One of the main challenges has always been the fact that I like to track in a recording studio when I make a record. This can be really expensive and it means that I have to make it happen quick smart once I'm in there. I just don't have the luxury to spend days and days working on a piece in a recording studio.

Records like Grapes from the estate which sound very spacious and relaxed were definitely made quickly and under duress.

This challenge can be really positive of course. Apart from the strings, Sagittarian Domain was recorded in one frantic session for example, so forcing yourself into a limiting situation like that can be inspiring.

Another issue I always encounter (especially in mastering) is trying to find the balance between the really physical bass frequencies that I love and the super quiet/delicate acoustic textures I work with.

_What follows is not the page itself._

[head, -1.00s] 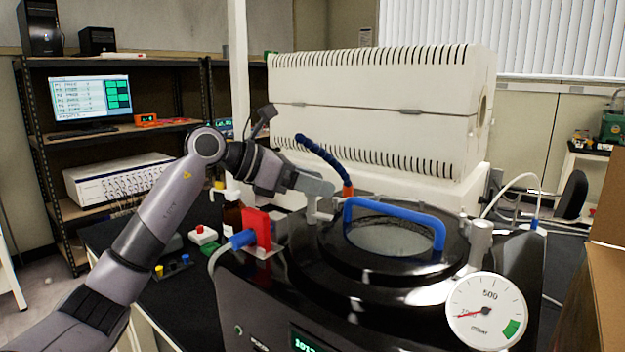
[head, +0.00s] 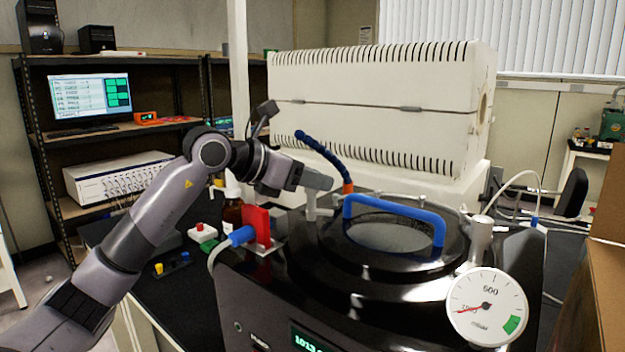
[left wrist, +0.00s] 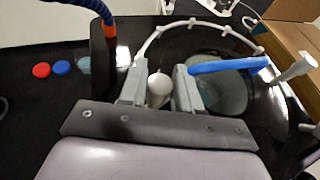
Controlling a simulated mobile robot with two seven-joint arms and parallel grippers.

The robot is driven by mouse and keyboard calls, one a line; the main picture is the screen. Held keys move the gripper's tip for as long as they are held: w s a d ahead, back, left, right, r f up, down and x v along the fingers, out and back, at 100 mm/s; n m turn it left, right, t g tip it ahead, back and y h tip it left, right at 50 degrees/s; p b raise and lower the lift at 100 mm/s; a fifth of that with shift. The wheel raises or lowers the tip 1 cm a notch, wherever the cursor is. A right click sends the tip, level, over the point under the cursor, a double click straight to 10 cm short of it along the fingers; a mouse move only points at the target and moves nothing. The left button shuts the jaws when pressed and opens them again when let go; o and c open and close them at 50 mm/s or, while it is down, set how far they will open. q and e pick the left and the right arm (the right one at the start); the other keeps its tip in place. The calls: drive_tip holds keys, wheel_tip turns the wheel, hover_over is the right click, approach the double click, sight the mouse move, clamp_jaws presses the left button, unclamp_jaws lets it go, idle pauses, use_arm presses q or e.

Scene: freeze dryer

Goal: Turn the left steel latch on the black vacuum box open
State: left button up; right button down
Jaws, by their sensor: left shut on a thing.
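The black vacuum box (head: 262,312) stands in front of me with a round lid and a blue lid handle (head: 396,212). The left steel latch (head: 312,207) is a pale grey post with a short arm at the lid's left rim. My left gripper (head: 320,183) is shut on the latch's upper part from above and hides it. In the left wrist view the round latch top (left wrist: 159,88) sits between the two fingers. My right gripper is in neither view.
A dial gauge (head: 487,308) stands at the box's front right. A red block with a blue hose (head: 256,226) is left of the latch. A blue and orange flexible hose (head: 322,152) arches behind the gripper. A large cream cabinet (head: 375,105) stands behind. A brown carton (head: 603,260) is at right.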

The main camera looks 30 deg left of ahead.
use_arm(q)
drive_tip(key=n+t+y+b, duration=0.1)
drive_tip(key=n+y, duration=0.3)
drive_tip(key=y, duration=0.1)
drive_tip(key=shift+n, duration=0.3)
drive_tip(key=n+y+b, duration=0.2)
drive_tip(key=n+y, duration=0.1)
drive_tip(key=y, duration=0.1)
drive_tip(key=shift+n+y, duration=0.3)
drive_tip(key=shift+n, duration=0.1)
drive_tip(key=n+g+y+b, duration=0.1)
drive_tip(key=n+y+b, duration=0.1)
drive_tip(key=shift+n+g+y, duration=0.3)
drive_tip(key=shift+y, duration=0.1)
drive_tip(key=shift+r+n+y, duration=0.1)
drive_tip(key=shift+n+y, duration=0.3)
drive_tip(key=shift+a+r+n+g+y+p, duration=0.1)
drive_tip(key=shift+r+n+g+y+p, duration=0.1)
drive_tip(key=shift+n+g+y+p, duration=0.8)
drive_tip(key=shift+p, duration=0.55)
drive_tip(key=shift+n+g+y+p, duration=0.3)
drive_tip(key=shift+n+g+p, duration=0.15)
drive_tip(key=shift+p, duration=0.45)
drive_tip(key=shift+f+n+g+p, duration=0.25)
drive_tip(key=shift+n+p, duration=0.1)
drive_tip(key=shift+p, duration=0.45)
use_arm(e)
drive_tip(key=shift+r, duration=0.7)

Having those two elements co-exist in a composition really excites me but it's tough trying to juggle that and find a balance between those two elements in a mix and during mastering (more than one exasperated mastering engineer has thrown their arms up in the air and said "I give up" during a session).

Working on other people's sessions over the years has really been positive for my solo work. I used to be so anal about every little nuance and small detail on my solo records (and I still am to an extent). It would be so torturous and exhausting to work on solo a mix and it was always dangerous as you could easily overcooked a mix and suck the life out of it by perfecting things too much. However whenever I mixed other non-solo projects (such as Sunn 0)) side-projects and other collabs) it was much more loose and fun. I would add wild elements, take more risks and do off-the-wall things I would never attempt on a solo mix. I'm trying to have that attitude with my own mixes now and I'm finding that the more free and loose my approach is, there's more of a chance for exciting and unexpected results.